Guide 06

Cold‑setting the frame

Medium / one‑time / nervy 132.5 → 135 mm Steel only

Gently spreading the steel rear triangle so the 135 mm Alfine drops in. It’s only ~2.5 mm and steel takes it easily — the care is all in keeping things aligned.

ELI5 “Cold‑setting” is just permanently bending the frame a tiny bit while it’s cold (no heat). Your rear opening is 132.5 mm; the Alfine wants 135. You ease each side out ~1.25 mm so the wheel sits in without forcing the dropouts apart every time.
Why it’s a non‑event on this frame Steel is springy and forgiving — 2.5 mm is trivial for chromoly. (This would be a hard no on aluminium or carbon; it’s a routine, century‑old steel‑frame move.)

How it goes (the careful version)

  1. Measure first — confirm the current spacing (should be ~132.5) and eyeball dropout alignment.
  2. Spread evenly, both sides — the goal is +1.25 mm per side so the rear stays symmetric about the centreline.
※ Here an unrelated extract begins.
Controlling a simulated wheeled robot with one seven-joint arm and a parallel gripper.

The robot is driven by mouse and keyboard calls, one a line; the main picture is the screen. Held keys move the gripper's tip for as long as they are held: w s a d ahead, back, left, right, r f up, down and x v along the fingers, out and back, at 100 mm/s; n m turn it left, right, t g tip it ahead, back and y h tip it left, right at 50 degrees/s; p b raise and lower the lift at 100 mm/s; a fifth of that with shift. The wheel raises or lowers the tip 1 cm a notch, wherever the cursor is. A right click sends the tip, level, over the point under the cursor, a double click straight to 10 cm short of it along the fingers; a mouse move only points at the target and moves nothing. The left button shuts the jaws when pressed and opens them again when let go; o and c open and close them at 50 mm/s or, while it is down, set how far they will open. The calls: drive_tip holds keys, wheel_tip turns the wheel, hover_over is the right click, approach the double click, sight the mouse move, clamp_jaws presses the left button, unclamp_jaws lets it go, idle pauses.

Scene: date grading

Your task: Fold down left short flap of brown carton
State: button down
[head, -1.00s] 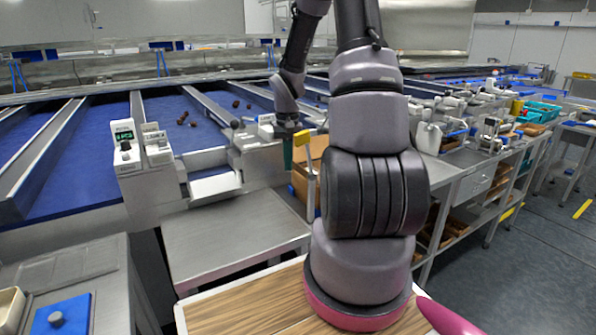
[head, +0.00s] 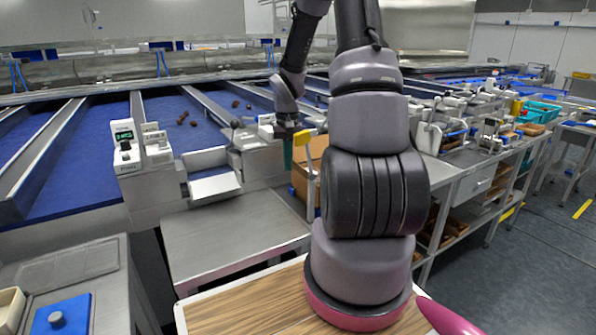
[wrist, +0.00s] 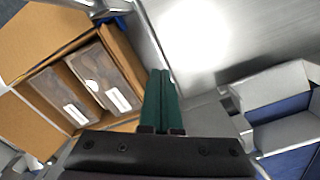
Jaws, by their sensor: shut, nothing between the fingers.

The common DIY method uses a length of threaded rod through the dropouts to spread gently and measure; many builders just hand the frame to a shop for 10 minutes.
  3. Check it springs and holds — steel springs back a little, so you slightly over‑bend to land on 135.
  4. Verify dropout alignment — the two dropouts must end up parallel and in plane so the axle isn’t pinched or cocked. This is the part that matters more than the number.
Honest difficulty The bending is easy; the nerve is in doing it evenly and straight. If you’re not confident eyeballing alignment, this is a cheap, fast, low‑risk job to hand a shop — and a good one to watch them do, since it’s a useful skill to have seen once.
Tools (DIY route) Threaded rod + nuts/washers to span the dropouts · a ruler/caliper · ideally a dropout alignment gauge (or a shop’s).

Pairs with Chainline & tension — once the rear is at 135 and aligned, the wheel/chainline/tension work follows.

If unsure about alignment, outsource — it’s a 10‑minute shop job.